Quand on a constaté que des personnes, dites bien élevées en peuvent arriver là, on éprouve le besoin de dire à tous ceux qui ont charge d'enfants : "Surtout qu'ils soient dépréoccupés d'eux-mêmes !"
Comment obtenir à ce résultat?
Tout d'abord en veillant soigneusement sur nos paroles et notre conduite. Il ne faut pas que nos enfants, souvent perspicaces, toujours imitateurs, trouvent à copier en nous les traits indiqués tout à l'heure. Pour cela, évitons de nous entretenir devant eux des manques d'égards dont nous pouvons avoir souffert, des politesses qu'on ne nous a pas rendues, des manières peu aimables ou même impolies de celui-ci, de celle-là. Je ne parle ici que des torts commis envers nous par des adultes. Par contre, s'il s'agit d'enfants, il peut être bon de signaler leurs manquements, sans toutefois en paraître personnellement offusqués.
Cependant, et c'est notre second conseil, en parlant des enfants il faudrait éviter de les trop comparer soit quant à leurs défauts, soit quant à leurs qualités, à ceux à qui l'on s'adresse, surtout en présence d'autres personnes. Il ne faut pas répéter à tout propos: "Regarde ton ami André; il ne fait pas comme toi, au moins. Il dit bonjour comme il faut." " Vois la petite Emilie, en voilà une qui sait répondre quand les dames la questionnent, tandis que toi . . . tu as l'air d'une grande nigaude qui ne comprend pas ce qu'on lui dit!"
De trop fréquentes observations adressées directement aux enfants sur leur tenue en société, leur ton, l'expression de leur visage, etc. . . ., aboutissent généralement à un résultat tout opposé à celui qu'on se propose. On veut que les enfants s'expriment avec facilité, deviennent aimables et polis et l'on constate qu'ils sont toujours plus raides, embarrassés, même maussades en société. Pourquoi ? Tout simplement parce qu'à force de penser aux recommandations qui leur ont été faites, ils ont perdu tout leur naturel, ce grand charme de la jeunesse. Cette attitude de l'enfant envers les étrangers est souvent provoquée par la présence de ceux qui le surveillent et le sermonnent d'habitude à cet égard. En leur absence, au contraire, il se sent plus libre et si certaines recommandations lui reviennent à la mémoire, il peut s'efforcer de les observer, sans être gêné par cette arrière-pensée : "Trouvera-t-on que c'était bien comme cela que je devais dire ou faire ?" Il est vrai que tous les enfants ne sont pas aussi sensibles à ces choses; mais il nous paraît très important de les étudier à ce point de vue, et d'être fort prudents dans les observations qu'on leur fait sur leur manière d'être avec autrui, surtout lorsqu'il s'agit de témoignages de politesse ou d'affection.
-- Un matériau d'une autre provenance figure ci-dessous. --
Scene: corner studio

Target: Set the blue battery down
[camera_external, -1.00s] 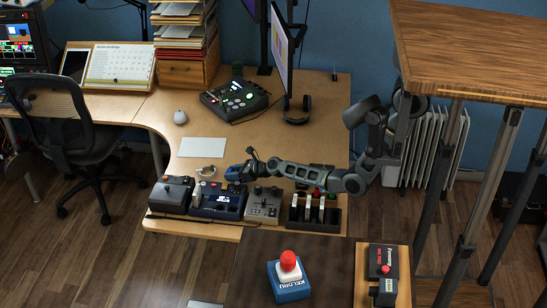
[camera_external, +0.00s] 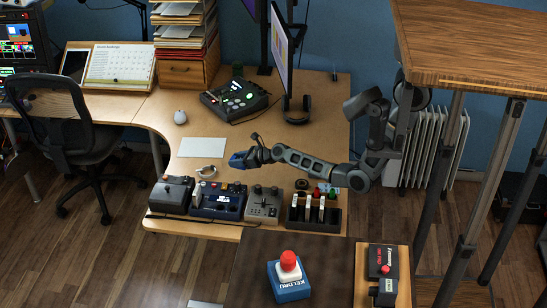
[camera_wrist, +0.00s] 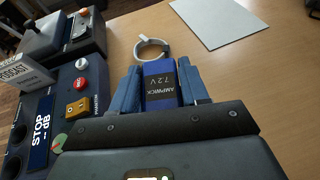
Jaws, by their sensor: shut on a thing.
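The blue battery (camera_wrist: 160,82) has a black label reading "AMPWICK 7.2V" in the wrist view. My gripper (camera_wrist: 160,90) is shut on it, with one blue finger on each side. In the external view my gripper (camera_external: 240,160) is over the desk (camera_external: 262,127), with a bit of blue at its tip. It is behind the row of control boxes and to the right of a pale ring. In the wrist view the desk surface shows beyond the battery. I cannot tell the height of the battery's underside above the desk.
A blue control box (camera_external: 217,200) and a grey joystick box (camera_external: 263,204) stand along the front edge. A pale ring (camera_external: 210,175) and white sheet (camera_external: 202,147) lie to the left. A headset (camera_external: 297,112) and monitor (camera_external: 282,60) stand behind. Bare desk lies between sheet and headset.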

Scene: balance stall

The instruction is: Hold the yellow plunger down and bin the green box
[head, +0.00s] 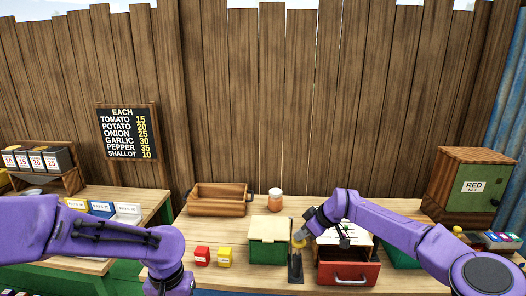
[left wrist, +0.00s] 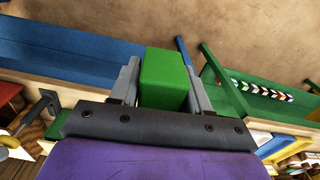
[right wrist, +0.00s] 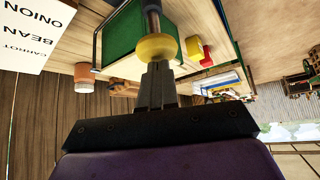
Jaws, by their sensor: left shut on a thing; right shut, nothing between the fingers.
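The green box (left wrist: 165,78) is between the fingers of my left gripper (left wrist: 163,95), which is shut on it, in the left wrist view. My left gripper is outside the head view. The yellow plunger (right wrist: 155,47) has a round yellow knob on a metal rod in the right wrist view. In the head view it (head: 299,242) stands just right of a green, pale-topped container (head: 268,252). My right gripper (head: 303,234) is shut and empty, its fingertips against the knob. How far down the plunger is cannot be told.
In the left wrist view a blue bin (left wrist: 70,50) lies left of the green box and a green bin (left wrist: 245,103) right of it, with bare ground beyond. Small red (head: 202,255) and yellow (head: 225,256) boxes, a wooden tray (head: 218,200) and a red drawer (head: 348,274) occupy the counter.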

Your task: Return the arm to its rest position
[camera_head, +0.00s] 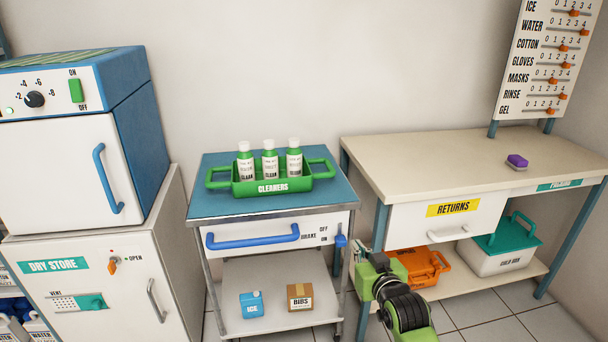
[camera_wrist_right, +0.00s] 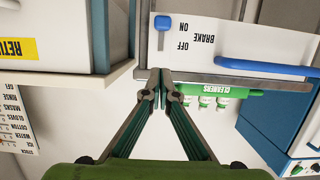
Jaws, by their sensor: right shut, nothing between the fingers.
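My right arm, green and black, comes up from the bottom of the head view. Its gripper (camera_head: 366,262) is beside the right front of the blue-topped cart (camera_head: 225,200), near the blue brake lever (camera_head: 340,238). In the right wrist view the gripper's fingers (camera_wrist_right: 160,92) meet at the tips, empty. The wrist view is turned upside down; the brake lever (camera_wrist_right: 162,23) shows above the fingertips, apart from them. The lever is by the ON mark. My left gripper is not in view.
A desk (camera_head: 440,165) with a RETURNS drawer (camera_head: 450,215) stands close to the right of my gripper. An orange case (camera_head: 425,265) and a teal-lidded cold box (camera_head: 505,250) sit on its lower shelf. A green CLEANERS caddy (camera_head: 310,185) with bottles is on the cart.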

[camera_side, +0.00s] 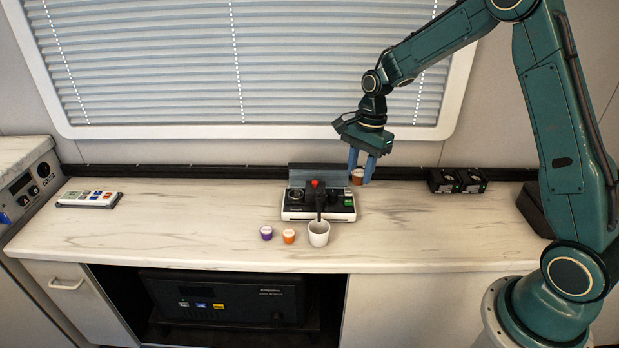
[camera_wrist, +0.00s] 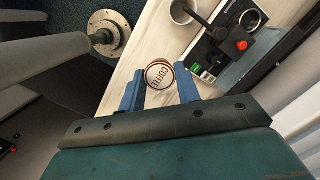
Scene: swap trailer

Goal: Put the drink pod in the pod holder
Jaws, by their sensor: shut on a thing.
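The drink pod (camera_side: 357,177), brown-orange with a pale lid, is between the blue fingers of my gripper (camera_side: 365,167). It is held above the counter, behind and to the right of the drink machine (camera_side: 293,211). In the wrist view the pod's printed round lid (camera_wrist: 159,74) shows between the fingertips of my gripper (camera_wrist: 160,86). My gripper is shut on it. The machine (camera_wrist: 207,52) is up and to the right there, with a red knob (camera_wrist: 241,45) and a round, pale-centred part (camera_wrist: 250,19). I cannot tell whether that part is the pod holder.
A white cup (camera_side: 319,234) stands at the machine's front. A purple pod (camera_side: 266,233) and an orange pod (camera_side: 289,236) stand left of it. The counter's left middle is clear.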

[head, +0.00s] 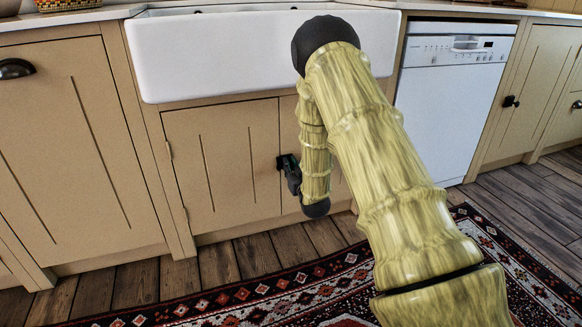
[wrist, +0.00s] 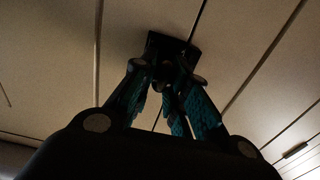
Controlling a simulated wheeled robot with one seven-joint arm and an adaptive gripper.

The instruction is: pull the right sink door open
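The right sink door (head: 341,190) is tan and mostly hidden behind my arm in the head view. It looks closed, flush with the left sink door (head: 222,165). A dark knob on a square plate (wrist: 172,46) sits at the meeting edge of the doors, at the top middle of the wrist view. My gripper (head: 290,172) is at this knob, pointing at the cabinet front. In the wrist view its teal-padded fingers (wrist: 164,78) lean inward and close in on both sides of the knob. The exact contact is dark and hard to see.
A white sink (head: 210,50) juts out above the doors. A white dishwasher (head: 450,95) stands to the right, and a tan cabinet (head: 65,150) to the left. A patterned rug (head: 250,295) lies on the wooden floor (head: 150,280), which is clear before the doors.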

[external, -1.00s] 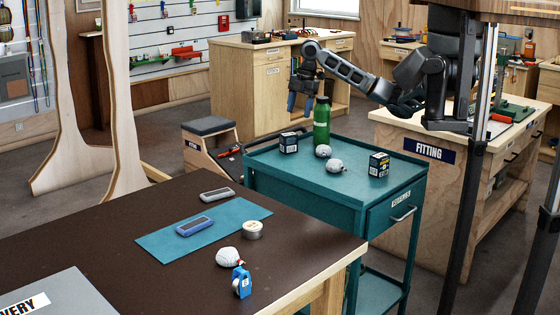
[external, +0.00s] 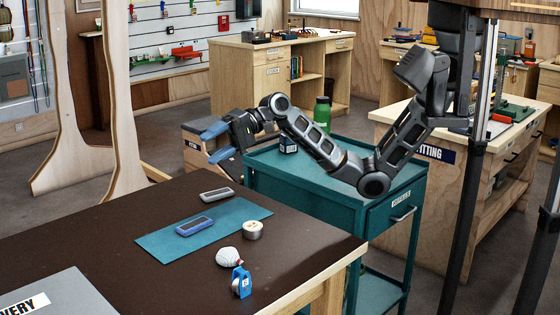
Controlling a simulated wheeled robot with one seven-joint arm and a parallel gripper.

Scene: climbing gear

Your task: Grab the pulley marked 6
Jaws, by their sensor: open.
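A small blue pulley-like piece (external: 241,283) stands upright near the front right of the dark brown table (external: 130,225). I cannot read a number on it. A white rounded item (external: 229,257) sits right behind it. My gripper (external: 213,143) has blue fingers, spread apart with nothing visible between them. It is in the air beyond the table's far edge, up and slightly left of the blue piece, well apart from it. No other pulley is clear in view.
A grey panel (external: 70,295) fills the front left. My arm crosses above the teal cart (external: 290,190), which holds a green bottle (external: 322,111).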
Nous conseillerons aussi d'éviter d'influencer la volonté de l'enfant par la pensée de l'opinion que telle ou telle personne pourrait avoir de lui.
Cette habitude, très fréquente chez les bonnes et même chez les mères, contribue à développer un esprit servile ou vaniteux.
Un enfant fait le mutin dans la rue, aussitôt on lui dit: "Que va penser ce monsieur qui passe? Tu vois il regarde." Ou bien : "Si la belle dame t'aperçoit, elle dira que tu n'es
plus du tout jolie." Ou encore : "Je dirai à ta marraine comme tu as été méchante et elle ne t'aimera plus." Remarquons ici que c'est surtout l'influence de l'opinion publique à laquelle il ne faut pas avoir recours; tandis qu'il sera quelquefois utile de faire vibrer la corde de l'affection en disant. "Ta mère serait peinée de t'entendre parler ainsi." "Ta conduite causera beaucoup de chagrin à ton père."(1)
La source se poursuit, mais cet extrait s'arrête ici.